On Oct 16, 1:53 am, Red wrote:
The tarnish doesn't do anything good. On a relative scale, silver is
250, copper 225, as is gold. Aluminum is 175. Stainless is about like
lead, 6 or 8. Plain carbon steel is 25. Thermal conductivity is
closely correlated with electrical conductativity for what that is
worth. Better at one is generally better at the other.

Casady


Richard...I'm telling you one of the worlds top antenna designers
lives here and I just happened to be lucky enough to get his help
setting up my radios. If he tells me tarnished silver is the best for
HF I take his word for it..If our goverment flys him all over the
earth to design develope and set up the best....that's good enough
reference for me.

Joe


I bet Larry could tell a few interesting stories on this subject.
Antenna designers are really in a world of their own. Back in the day I
remember a group of antenna engineers that were hired to keep a large
surveillence receiver antenna working. They would come down and crawl
inside the antenna case with a small metal tackle box. After a short
while you would hear some light banging here and there and then they
would come out and test it. The tackle box they carried had several
hammers in it they used to shape/tune the antenna with. In conversation
with them and from reading on the subject I learned that when it comes
to antenna design some of what you think should make sense, actually
doesn't. And sometimes stuff just works when intuitively you would think
it wouldn't.
Red


Some of those hammers were used to bend fins in the waveguide cavities
no doubt. The claws were employed to bend mechanically activated
tuning tabs here and there. Been there, done that, sold the t-shirts,
spent the money on drugs like caffeine, carbohydrates, etc. Didn't
like it, not going back next tour. Too uncertain. Too dusty.

ACTPSF (Always check the power supply first) is the eleventh
technicians' commandment. I hope that is ambiguous enough for you.

When the feet rot out of this world's biggest ground plane ask
yourself why it wouldn't matter, and why it would. Nebacudnezer might
know.

Antennae, like anything electrical, are bifilar devices. The power
"ground" line is part of the antenna if you have a monopole antenna (a
nonconfabulation, or oxymoron). Local static is equally expressible as
noise in the transmitter as it is in the receiver. The resistance of
the "ground" is connected to the end of the ground lead in the power
supply, but the resistor isn't connected to anything in common between
the tx and the rx, except for the distance. The distance between the
two non connections is related to the frequency and the distance and
the propogation path and the orientation (or call it the polarization)
between the two fields in the "ether well" or gravitational effects
field, as far as the coupling fields are concerned. Who doesn't
understand that? "Ground" is irrelevant, as it does not exist at radio
(wireless) distances, but only in local fields, where you have test
equipment with one lead marked "ground", for idiots.

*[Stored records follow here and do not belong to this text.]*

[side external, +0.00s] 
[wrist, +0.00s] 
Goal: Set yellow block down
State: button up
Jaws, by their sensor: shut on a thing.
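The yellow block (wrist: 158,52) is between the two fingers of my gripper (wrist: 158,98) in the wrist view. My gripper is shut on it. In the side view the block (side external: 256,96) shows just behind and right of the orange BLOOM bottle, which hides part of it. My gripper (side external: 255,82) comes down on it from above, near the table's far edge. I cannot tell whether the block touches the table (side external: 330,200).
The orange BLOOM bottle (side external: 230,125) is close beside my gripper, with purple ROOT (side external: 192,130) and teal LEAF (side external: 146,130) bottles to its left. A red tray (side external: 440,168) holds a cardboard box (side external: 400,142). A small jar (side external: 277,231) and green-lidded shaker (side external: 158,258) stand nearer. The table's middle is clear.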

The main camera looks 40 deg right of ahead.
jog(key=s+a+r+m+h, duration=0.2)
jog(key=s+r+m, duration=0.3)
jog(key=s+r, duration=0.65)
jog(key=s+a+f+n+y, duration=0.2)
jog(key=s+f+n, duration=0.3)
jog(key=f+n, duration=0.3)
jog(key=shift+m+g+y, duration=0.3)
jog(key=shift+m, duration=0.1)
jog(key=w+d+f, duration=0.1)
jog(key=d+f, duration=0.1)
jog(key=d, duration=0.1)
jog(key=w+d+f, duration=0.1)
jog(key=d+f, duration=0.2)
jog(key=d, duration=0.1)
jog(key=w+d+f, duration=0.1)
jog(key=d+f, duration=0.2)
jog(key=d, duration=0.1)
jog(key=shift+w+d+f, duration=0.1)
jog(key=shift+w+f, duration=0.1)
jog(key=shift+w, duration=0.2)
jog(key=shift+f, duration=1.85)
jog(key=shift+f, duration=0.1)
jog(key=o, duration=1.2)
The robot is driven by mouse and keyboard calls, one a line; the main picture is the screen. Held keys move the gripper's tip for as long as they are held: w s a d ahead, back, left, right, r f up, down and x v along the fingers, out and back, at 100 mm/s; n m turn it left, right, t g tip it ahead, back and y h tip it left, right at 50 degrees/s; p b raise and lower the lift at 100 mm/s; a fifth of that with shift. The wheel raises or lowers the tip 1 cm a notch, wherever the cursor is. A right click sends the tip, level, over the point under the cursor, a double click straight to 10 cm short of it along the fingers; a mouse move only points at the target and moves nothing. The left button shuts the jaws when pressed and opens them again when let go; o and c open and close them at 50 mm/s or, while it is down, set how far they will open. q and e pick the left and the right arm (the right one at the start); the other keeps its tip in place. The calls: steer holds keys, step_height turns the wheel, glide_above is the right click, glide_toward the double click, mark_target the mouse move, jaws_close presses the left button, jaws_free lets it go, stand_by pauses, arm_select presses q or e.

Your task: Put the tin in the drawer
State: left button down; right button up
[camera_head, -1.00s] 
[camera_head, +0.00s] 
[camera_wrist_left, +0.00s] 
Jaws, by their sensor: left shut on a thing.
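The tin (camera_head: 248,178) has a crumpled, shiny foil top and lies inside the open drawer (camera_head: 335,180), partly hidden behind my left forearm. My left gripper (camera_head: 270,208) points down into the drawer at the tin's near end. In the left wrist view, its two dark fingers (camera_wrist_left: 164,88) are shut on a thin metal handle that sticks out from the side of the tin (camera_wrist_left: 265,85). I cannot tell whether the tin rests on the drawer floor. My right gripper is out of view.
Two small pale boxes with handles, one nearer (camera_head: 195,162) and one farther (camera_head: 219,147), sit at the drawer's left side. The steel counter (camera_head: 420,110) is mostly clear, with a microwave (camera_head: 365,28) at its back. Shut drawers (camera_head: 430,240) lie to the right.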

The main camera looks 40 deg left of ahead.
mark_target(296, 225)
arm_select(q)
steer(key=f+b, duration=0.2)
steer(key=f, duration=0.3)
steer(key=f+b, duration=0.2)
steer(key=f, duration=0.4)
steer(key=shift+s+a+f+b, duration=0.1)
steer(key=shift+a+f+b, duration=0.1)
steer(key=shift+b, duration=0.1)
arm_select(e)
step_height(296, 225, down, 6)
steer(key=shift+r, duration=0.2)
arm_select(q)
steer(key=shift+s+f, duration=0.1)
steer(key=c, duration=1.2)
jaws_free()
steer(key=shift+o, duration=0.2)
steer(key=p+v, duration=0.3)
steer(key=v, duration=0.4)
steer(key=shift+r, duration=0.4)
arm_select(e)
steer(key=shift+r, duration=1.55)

Terry K -the eleventh technician, who revels in 16 channel data scopes
and differential glitches inside the discrete processor core with
75,000 test points, caused by old drum memory bearing wobble, known as
"RIMP", for NuDet reporting, long obsolete in NORAD, an early, buggy,
phone booth sized workstation connected to arpanet's daddy, defnet,
only they didn't tell us that was what "they" called it around the
water cooler, while we sat, bomb bait in our fallout shelter
"careers". Aargh! I feel as if I wasted my life!

Distillation will not remove radioactivity. MAD is our only hope,
aside from habeus corpus. Thank God for the crazy Americans.

I have no other credentials except my music, which I still cannot
transmit on the internet, because weener dozer won't sell me data
upload wads at near cost, nor you.

Damn! I am getting to hate computers. The last time I plugged a real
modem into my computer, the winmodem driver burned out my motherboard
centronics printer port. Argh! Phoner25.zip doesn't work on widoze
2000 any more! CRAP!

Jump ship! Copy LINUX for free, manuals extra. Write your own drivers.

What freedom? I just bought my mortgage as an investment in my SDRRSP,
now must pay the bank to supervise foreclosure on myself if I don't
pay the debt to myself, so I must pay myself interest, and income tax
on the income. Why can I not simply forgive myself the debt?